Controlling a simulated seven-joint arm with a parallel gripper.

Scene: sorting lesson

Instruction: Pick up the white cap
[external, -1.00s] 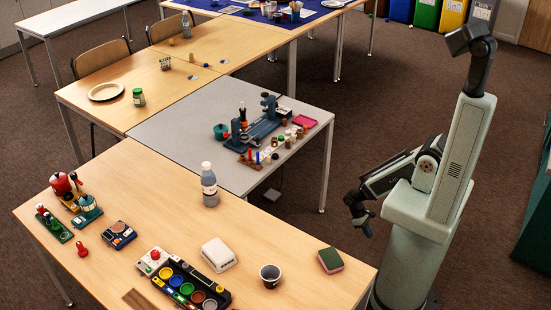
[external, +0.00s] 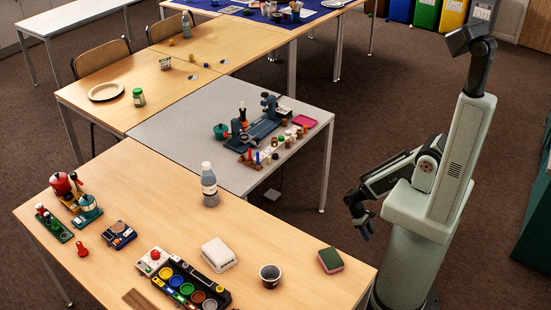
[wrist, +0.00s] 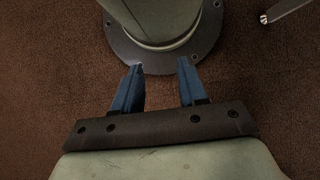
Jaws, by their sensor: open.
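A clear bottle (external: 209,188) stands upright on the front wooden table, with a white cap (external: 206,166) on its top. Several small caps or pegs stand on the grey table by the blue device (external: 262,128); they are too small to tell whether one is a loose white cap. My gripper (external: 367,230) hangs over the floor, right of the tables and beside my base. In the wrist view my gripper (wrist: 160,68) shows two blue fingers apart with nothing between them. No cap shows in the wrist view.
The front wooden table (external: 155,205) also holds a white box (external: 218,253), a dark cup (external: 270,276), a sponge (external: 330,260) and a tray of coloured discs (external: 190,288). The floor (external: 340,180) between the grey table (external: 180,128) and my base is clear.

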Task prompt => Leave the images out, please, and restate each line word for word.

Exercise answer =>
Controlling a simulated seven-joint arm with a parallel gripper.

Scene: sorting lesson

Instruction: Pick up the white cap
[external, -1.00s] 
[external, +0.00s] 
[wrist, +0.00s] 
Jaws, by their sensor: open.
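A clear bottle (external: 209,188) stands upright on the front wooden table, with a white cap (external: 206,166) on its top. Several small caps or pegs stand on the grey table by the blue device (external: 262,128); they are too small to tell whether one is a loose white cap. My gripper (external: 367,230) hangs over the floor, right of the tables and beside my base. In the wrist view my gripper (wrist: 160,68) shows two blue fingers apart with nothing between them. No cap shows in the wrist view.
The front wooden table (external: 155,205) also holds a white box (external: 218,253), a dark cup (external: 270,276), a sponge (external: 330,260) and a tray of coloured discs (external: 190,288). The floor (external: 340,180) between the grey table (external: 180,128) and my base is clear.

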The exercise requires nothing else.